Our reform organizations strongly oppose the efforts to pass resolutions in the states calling for a constitutional convention.
The organizations include the Brennan Center for Justice, Common Cause, Democracy 21, Issue One, People For the American Way, Public Citizen and USAction.
Our groups support a number of campaign finance measures to respond to the destructive and indefensible Supreme Court decision in the Citizen United case. Many of us support a constitutional amendment to overturn Citizens United. Others are focused on building the case for a new jurisprudence to serve as the basis for reversing the Citizens United decision.
All of our groups, however, strongly oppose the calling of a constitutional convention which would put the constitutional rights and protections of all Americans at great risk. We do not believe this is the way to address the campaign finance problems created by Citizens United or any other problems currently facing the country.
The Constitution provides that two-thirds of the states can force Congress to call a constitutional convention. It provides very little further guidance.
Thus the Constitution does not say whether the issues to be considered by a constitutional convention can be limited to the ones set forth in the call for a convention. Most observers believe the scope of issues to be considered by a convention cannot be restricted.
Former Supreme Court Justice Warren Burger stated, “[T]here is no way to effectively limit or muzzle the actions of a Constitutional Convention. The Convention could make its own rules and set its own agenda.”
Former Supreme Court Justice Arthur Goldberg stated, “There is no enforceable mechanism to prevent a convention from reporting out wholesale changes to our Constitution and Bill of Rights.”
Thus, the call of a convention would place all of the constitutional rights and protections of individuals up for grabs. This includes protections that exist for civil rights, civil liberties, freedom of religion, freedom of speech, voting rights, privacy and many others. The role of the courts in protecting the rights of individuals and minority interests would also be subject to change.
All of the nation’s constitutional history and constitutional rights would be vulnerable to alteration and revision. Justice Antonin Scalia has said, “I would not want a constitutional convention. Whoa! Who knows what would come of it?”
There are no established rules, furthermore, for determining whether the 34 states calling for a convention have to adopt a resolution focused on the same issue, whether resolutions previously passed can be withdrawn, whether resolutions passed long ago expire after a certain period of time elapses, or whether all resolutions count regardless of how they are limited to specific issues.
Furthermore, there are no rules and no process in existence for determining how delegates would be chosen for the convention and how decisions by the delegates would be made.

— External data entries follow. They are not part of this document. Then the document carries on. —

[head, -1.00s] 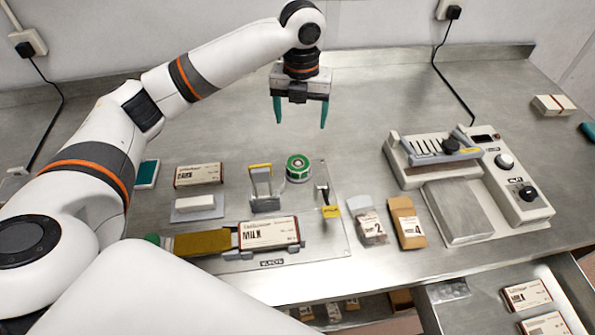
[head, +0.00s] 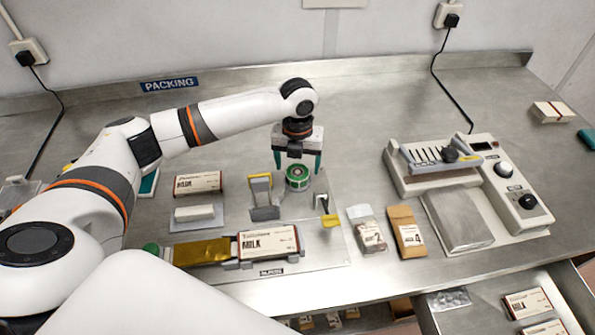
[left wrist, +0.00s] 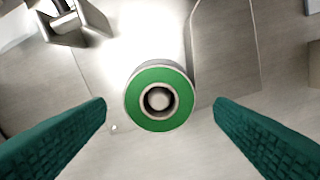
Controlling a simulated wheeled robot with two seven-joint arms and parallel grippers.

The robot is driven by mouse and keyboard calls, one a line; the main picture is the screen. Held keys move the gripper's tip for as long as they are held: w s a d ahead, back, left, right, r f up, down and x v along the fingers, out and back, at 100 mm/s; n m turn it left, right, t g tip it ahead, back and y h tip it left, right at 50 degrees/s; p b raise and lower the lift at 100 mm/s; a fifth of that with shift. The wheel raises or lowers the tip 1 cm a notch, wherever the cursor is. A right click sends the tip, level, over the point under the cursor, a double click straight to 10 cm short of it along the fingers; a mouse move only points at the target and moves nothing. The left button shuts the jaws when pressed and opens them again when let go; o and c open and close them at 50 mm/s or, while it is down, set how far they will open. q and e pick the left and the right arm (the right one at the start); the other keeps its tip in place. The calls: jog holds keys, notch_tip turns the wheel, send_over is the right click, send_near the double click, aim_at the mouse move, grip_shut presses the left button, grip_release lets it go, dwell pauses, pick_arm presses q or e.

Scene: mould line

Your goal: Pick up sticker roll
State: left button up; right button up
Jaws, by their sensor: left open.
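The sticker roll (head: 298,178) is a short green-topped roll with a pale hub. It stands at the back of a clear plate on the steel bench. In the left wrist view the roll (left wrist: 159,97) lies centred between my fingers, seen from above with its core showing. My left gripper (head: 298,168) is open above the roll, its teal fingers pointing down on either side. In the left wrist view there is a gap between each finger and the roll, so neither touches it. My right gripper is not in view.
Left of the roll is a grey metal holder (head: 264,198) with a yellow top. A yellow-tagged post (head: 327,210) stands at its front right. A milk box (head: 268,243) lies in front. A sealing machine (head: 460,195) stands at right. Bench behind is clear.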

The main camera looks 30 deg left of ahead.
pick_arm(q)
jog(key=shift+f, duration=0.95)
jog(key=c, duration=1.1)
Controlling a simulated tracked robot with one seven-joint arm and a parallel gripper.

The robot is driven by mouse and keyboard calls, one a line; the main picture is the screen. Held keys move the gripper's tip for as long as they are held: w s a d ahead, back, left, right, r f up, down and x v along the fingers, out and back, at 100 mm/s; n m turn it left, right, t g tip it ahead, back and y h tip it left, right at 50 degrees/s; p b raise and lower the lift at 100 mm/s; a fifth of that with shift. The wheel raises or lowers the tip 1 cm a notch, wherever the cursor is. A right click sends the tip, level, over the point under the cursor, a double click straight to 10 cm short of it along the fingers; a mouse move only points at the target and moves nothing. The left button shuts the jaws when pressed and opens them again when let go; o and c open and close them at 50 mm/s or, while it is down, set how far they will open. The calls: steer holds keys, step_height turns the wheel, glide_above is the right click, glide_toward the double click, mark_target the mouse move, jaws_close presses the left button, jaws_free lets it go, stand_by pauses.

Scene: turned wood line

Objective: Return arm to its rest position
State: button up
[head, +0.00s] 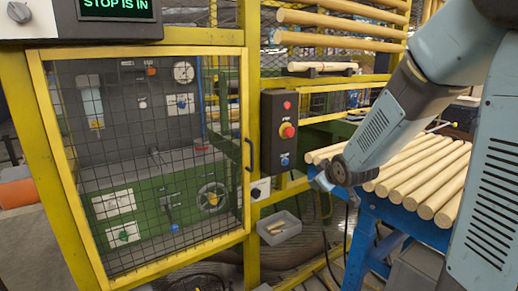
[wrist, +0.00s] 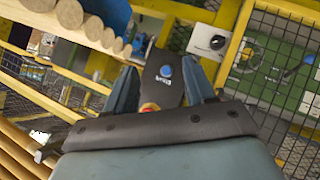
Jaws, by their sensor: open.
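My blue-grey arm comes in from the upper right in the head view and slopes down to the left. My gripper (head: 320,181) is at its end, left of the wooden rods (head: 408,172) and lower right of the black control box (head: 279,150). In the wrist view my gripper (wrist: 160,68) has its two blue fingers spread apart, with nothing held between them. The control box (wrist: 160,84) with a blue button shows behind the gap between the fingers. I cannot tell from the views whether the fingers touch anything.
A blue rack (head: 400,217) carries the rods close under my arm. A yellow-framed mesh door (head: 247,100) stands at left, shut. More rods (head: 340,30) lie on a sloping rack behind.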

Different states could establish different rules for electing or appointing delegates. If states held elections, there may or may not be any campaign finance or election rules that apply to the election in each state. We do not know how many delegates each state would have and how the votes of the delegates of each state or the votes of the states would be counted in a convention. And since there are no rules for the functioning of the convention itself, we have no idea as to the process by which the convention would reach decisions.
Huge amounts of money would very likely be spent by wealthy Americans, corporations and other well-financed interests to influence the decisions made by the convention.
To put it simply, we would be unleashing the opportunity for a wholesale rewrite of the founding Constitution of our country with no limit on the issues to be considered and no idea about how the process for doing this would work and how decisions would be made.
This makes no sense and would pose grave danger to the nation.
Unlike the well-established and tested process for proposing, considering and adopting individual amendments to the Constitution, which has been used multiple times throughout our history (both successfully and unsuccessfully), there has never been a constitutional convention since the Constitution was first adopted and ratified in 1788.
To call a constitutional convention would imperil the work of our Founding Fathers and the more than 200 years of constitutional history that followed.
Our groups strongly urge states to oppose adopting a call for a constitutional convention.